There are some special trees on the estate including one of the biggest Scots pines outside Scotland, beech trees that are more than 200 years old and a snowdrop tree said to be one of the tallest specimens in England.


Repton considered Sheringham Park his favourite garden design, and called it his 'darling child'. The design, created in 1812, has been adapted and altered by subsequent generations of owners but the parkland surrounding Sheringham House is still essentially as Repton laid it out. But one thing Repton did not plant was the rhododendron. They were added in the late 19th century.


A view of Sheringham Hall across the park's 1,000 acres (Photo National Trust)
A view of Sheringham Hall across the park's 1,000 acres (Photo National Trust)

The hall is privately occupied, but Sheringham Park is in the care of the National Trust and open to visitors. It has a visitor centre with an exhibition on Repton and his life. There are four colour-coded circular trails throughout the woodland and fields beyond, ranging in distance from one to five miles.


Sheringham Park has a variety of habitats from woodland, parkland, farmland, a wild garden and a clifftop area. Each has a wide range of wildlife and plants, from Britain’s smallest bird, the Firecrest, to three species of deer including Red Deer.


Humphry Repton was called in to landscape the park by Abbot and Charlotte Upcher when they bought the Sheringham estate in 1811. They wanted landscaped parkland around their new Sheringham Hall home to accommodate their 11 children.


Repton was tasked with landscaping the estate and his son, John Repton, designed the Grade II house using oak from a ship wrecked at Blakeney.


Paths wind through the park's trees and shrubs
Paths wind through the park (Photo National Trust)

Humphry Repton was the last great designer of the classic phase of the English landscape garden. He is often regarded as the successor to Capability Brown, perhaps the last great landscape designer working on English stately homes and estates.


Repton. who was born in Bury St Edmunds, Suffolk, in 1752, actually coined the term 'landscape gardener'. He was a failed textile merchant, journalist, and dramatist before he hit upon the idea of using his interest in botany to become a garden designer.


His work included improvements to existing landscape schemes at the estates of aristocratic clients like the Dukes of Bedford and Portland, but also designs for much smaller properties.
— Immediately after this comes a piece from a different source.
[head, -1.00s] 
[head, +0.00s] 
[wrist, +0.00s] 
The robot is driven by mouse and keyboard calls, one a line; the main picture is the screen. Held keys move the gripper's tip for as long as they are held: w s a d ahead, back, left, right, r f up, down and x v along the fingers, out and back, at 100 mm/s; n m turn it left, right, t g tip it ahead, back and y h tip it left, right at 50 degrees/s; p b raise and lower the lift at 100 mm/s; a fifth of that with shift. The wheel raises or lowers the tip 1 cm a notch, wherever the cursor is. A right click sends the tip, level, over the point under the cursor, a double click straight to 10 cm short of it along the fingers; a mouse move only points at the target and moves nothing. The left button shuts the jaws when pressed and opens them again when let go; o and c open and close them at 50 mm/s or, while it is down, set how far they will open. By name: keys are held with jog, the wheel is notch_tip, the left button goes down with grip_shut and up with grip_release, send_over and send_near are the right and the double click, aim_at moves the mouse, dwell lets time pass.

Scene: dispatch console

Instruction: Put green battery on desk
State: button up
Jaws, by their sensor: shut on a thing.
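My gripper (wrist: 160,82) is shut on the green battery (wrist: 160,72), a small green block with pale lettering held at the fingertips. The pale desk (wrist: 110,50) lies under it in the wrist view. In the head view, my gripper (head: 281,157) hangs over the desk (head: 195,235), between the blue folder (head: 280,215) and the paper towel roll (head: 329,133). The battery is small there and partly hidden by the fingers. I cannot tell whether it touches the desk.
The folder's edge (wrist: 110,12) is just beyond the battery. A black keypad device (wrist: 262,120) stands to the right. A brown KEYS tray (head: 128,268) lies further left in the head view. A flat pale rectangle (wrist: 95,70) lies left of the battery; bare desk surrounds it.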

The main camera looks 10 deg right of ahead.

Repton's work links the landscape design of the 18th century and the gardenesque movement of the early Victorian years.

Repton's commissions included the picturesque landscape at Bristol’s Blaise Castle, Dyrham Park in Gloucestershire, Endsleigh Cottage in Devon, London’s Russell Square, Stoneleigh Abbey in Warwickshire, Tatton Park in Cheshire, the themed gardens at Woburn Abbey in Bedfordshire and Uppark House in Sussex.
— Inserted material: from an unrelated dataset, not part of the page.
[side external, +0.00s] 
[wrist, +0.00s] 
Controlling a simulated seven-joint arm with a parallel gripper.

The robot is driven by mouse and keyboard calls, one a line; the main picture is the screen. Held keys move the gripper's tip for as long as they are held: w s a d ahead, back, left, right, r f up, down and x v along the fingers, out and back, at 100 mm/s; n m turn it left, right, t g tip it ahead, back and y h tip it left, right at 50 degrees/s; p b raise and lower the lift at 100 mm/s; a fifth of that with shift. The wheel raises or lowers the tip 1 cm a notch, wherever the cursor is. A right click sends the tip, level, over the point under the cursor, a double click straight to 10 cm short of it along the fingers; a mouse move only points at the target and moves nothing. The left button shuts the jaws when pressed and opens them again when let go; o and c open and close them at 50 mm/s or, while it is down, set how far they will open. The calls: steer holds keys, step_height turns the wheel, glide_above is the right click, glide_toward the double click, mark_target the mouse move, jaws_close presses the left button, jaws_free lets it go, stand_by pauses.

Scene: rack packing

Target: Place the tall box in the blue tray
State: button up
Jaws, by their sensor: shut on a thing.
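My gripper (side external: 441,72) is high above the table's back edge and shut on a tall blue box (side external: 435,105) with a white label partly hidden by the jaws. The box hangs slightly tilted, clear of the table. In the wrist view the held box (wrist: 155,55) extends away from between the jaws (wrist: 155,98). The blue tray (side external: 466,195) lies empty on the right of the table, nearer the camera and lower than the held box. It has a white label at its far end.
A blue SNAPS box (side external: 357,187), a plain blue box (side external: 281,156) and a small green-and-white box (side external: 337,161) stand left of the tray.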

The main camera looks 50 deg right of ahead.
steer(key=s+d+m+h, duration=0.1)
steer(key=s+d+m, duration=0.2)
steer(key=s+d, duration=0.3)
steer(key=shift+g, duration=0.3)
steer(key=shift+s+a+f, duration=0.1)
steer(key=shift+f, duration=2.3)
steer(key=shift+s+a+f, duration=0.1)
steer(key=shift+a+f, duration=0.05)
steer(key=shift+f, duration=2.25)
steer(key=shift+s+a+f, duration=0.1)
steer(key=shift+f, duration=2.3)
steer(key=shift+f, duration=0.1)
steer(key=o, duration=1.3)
Repton had a serious carriage accident in 1811 which left him disabled. He carried out the Sheringham Park commission often using a wheelchair to get about.

The Upchers planned to have their new house and parkland finished by 1817 but the work dragged on into 1818 when Repton died from his injuries. He is buried 15 miles from Sheringham at Aylsham.


Tragedy struck Sheringham Hall again in 1819 when the landowner Abbot Upcher died aged just 35. The hall was finally completed by Abbot Upcher’s son Henry in 1839.


*Sheringham’s landscape park and woodland garden with miles of stunning coastal views can be found at Upper Sheringham, Norfolk, NR26 8TL.